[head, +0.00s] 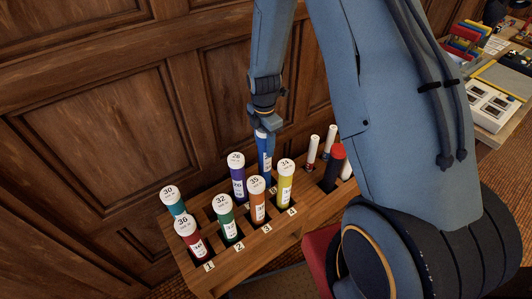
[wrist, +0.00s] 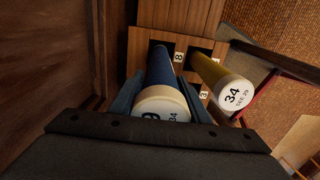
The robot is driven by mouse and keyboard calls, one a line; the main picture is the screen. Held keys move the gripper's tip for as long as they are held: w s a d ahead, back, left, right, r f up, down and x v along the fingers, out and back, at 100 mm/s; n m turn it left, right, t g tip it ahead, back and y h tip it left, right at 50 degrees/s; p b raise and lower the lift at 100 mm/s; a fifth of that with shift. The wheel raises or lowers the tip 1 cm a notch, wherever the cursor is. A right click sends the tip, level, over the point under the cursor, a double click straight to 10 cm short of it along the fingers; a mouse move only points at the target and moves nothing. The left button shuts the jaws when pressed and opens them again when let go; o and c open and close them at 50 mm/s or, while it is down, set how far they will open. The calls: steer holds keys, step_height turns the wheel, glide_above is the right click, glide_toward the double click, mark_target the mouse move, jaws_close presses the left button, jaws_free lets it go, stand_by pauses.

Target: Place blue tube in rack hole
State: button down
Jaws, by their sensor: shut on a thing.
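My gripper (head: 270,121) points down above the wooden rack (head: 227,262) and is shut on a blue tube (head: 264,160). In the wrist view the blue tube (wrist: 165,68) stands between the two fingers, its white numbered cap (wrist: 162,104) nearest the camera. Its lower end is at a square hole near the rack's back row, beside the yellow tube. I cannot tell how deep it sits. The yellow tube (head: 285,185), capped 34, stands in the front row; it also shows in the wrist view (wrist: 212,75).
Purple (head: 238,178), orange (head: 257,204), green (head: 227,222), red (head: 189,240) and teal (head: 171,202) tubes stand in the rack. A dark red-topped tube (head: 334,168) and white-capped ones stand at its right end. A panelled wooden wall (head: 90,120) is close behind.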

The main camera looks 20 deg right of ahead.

**Written request**
All the lines above are to be reproduced exactly, except the pictures.

**Output for this task**
[head, +0.00s] 
[wrist, +0.00s] 
The robot is driven by mouse and keyboard calls, one a line; the main picture is the screen. Held keys move the gripper's tip for as long as they are held: w s a d ahead, back, left, right, r f up, down and x v along the fingers, out and back, at 100 mm/s; n m turn it left, right, t g tip it ahead, back and y h tip it left, right at 50 degrees/s; p b raise and lower the lift at 100 mm/s; a fifth of that with shift. The wheel raises or lowers the tip 1 cm a notch, wherever the cursor is. A right click sends the tip, level, over the point under the cursor, a double click straight to 10 cm short of it along the fingers; a mouse move only points at the target and moves nothing. The left button shuts the jaws when pressed and opens them again when let go; o and c open and close them at 50 mm/s or, while it is down, set how far they will open. The calls: steer holds keys, step_height turns the wheel, glide_above is the right click, glide_toward the double click, mark_target the mouse move, jaws_close presses the left button, jaws_free lets it go, stand_by pauses.

Target: Place blue tube in rack hole
State: button down
Jaws, by their sensor: shut on a thing.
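My gripper (head: 270,121) points down above the wooden rack (head: 227,262) and is shut on a blue tube (head: 264,160). In the wrist view the blue tube (wrist: 165,68) stands between the two fingers, its white numbered cap (wrist: 162,104) nearest the camera. Its lower end is at a square hole near the rack's back row, beside the yellow tube. I cannot tell how deep it sits. The yellow tube (head: 285,185), capped 34, stands in the front row; it also shows in the wrist view (wrist: 212,75).
Purple (head: 238,178), orange (head: 257,204), green (head: 227,222), red (head: 189,240) and teal (head: 171,202) tubes stand in the rack. A dark red-topped tube (head: 334,168) and white-capped ones stand at its right end. A panelled wooden wall (head: 90,120) is close behind.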

The main camera looks 20 deg right of ahead.

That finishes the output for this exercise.